On dira que c’est un détail. Notamment grâce au fait qu’en dehors d’un manque d’instinct, ces personnages secondaires sont diablement bien construits et originaux. Ma préférence va aux prêtres exécuteurs, les jumeaux Delcruz, des hommes encore plus inhumains que Ruthwen, et au méchant de service, l’immonde inspecteur ripoux Pierre Lansquet, bien construit et délicieusement haïssable. Comme vous le remarquez, on devine bien vite que Sullivan Lord ne porte pas les autorités et l’ordre établi au fond de son cœur de dark métalleux.

La conclusion de à propos du Roman : Elégie pour un vampire #1 [2001]

Auteur Nicolas L.
82

Elégie pour un vampire est le premier tome d’un triptyque d’horreur gothique. Il nous présente de manière psychologiquement dépouillée les principaux acteurs de cette saga et met en place ce couple damné et passionnel qu’est Charles-Mélanie, détaillant avec vice les sacrifices que cette fusion nécessite.
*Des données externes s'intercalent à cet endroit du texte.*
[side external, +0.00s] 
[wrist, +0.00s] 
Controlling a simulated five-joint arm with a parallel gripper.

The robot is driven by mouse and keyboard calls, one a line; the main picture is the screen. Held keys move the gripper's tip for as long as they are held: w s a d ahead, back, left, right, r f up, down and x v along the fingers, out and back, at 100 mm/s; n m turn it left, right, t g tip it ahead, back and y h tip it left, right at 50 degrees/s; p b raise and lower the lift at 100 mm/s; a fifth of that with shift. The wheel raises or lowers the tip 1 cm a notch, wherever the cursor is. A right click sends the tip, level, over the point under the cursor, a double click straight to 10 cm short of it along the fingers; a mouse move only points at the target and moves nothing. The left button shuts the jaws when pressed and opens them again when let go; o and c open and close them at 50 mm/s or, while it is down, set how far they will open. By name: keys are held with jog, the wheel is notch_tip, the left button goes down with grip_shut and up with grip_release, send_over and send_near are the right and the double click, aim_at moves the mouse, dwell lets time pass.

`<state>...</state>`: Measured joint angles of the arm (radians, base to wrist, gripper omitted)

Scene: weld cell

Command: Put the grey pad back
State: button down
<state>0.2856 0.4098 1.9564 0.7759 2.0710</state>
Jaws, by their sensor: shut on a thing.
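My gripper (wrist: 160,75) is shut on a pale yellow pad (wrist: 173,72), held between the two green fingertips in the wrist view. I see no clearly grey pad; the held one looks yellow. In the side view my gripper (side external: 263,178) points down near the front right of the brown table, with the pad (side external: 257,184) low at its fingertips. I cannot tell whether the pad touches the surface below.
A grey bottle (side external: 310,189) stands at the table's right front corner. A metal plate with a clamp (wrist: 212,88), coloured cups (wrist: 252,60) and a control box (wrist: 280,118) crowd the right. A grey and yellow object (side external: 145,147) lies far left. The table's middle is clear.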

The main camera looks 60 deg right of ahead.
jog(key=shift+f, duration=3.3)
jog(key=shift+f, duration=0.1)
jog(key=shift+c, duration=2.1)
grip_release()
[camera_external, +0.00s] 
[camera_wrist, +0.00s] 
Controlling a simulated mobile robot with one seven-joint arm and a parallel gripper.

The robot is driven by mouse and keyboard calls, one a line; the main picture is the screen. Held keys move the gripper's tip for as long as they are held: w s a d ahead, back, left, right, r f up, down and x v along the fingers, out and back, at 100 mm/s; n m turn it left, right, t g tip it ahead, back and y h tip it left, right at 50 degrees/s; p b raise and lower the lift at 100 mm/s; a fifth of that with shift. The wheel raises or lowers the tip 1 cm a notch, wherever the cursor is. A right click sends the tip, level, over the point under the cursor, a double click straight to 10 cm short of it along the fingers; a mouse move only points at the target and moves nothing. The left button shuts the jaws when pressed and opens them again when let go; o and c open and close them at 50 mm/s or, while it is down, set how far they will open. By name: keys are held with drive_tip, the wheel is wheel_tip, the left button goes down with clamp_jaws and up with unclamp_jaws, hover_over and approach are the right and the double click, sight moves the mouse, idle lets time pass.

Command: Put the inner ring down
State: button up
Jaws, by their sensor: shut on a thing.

Le style d’écriture peut déranger, mais je dois admettre que j’ai diablement accroché à l’histoire, grâce aussi à des ‘’seconds couteaux’’ bien construits et habités, une ambiance gothique décalée pleine cuir, de volupté, d’érotisme, et de rebondissements mélodramatiques qui basculent abruptement dans l’horreur et parfois même le gore.

On a aimé

  • Un décor original et une atmosphère réussie
  • Des personnages fouillés et bien construits
  • Une réelle maîtrise de la prose lyrique
  • Le mythe du vampire revisité façon La Mascarade.

On a moins bien aimé

  • Un ton parfois un peu trop précieux et démonstratif
  • Une fin un peu précipitée et pas assez mélodramatique à mon goût.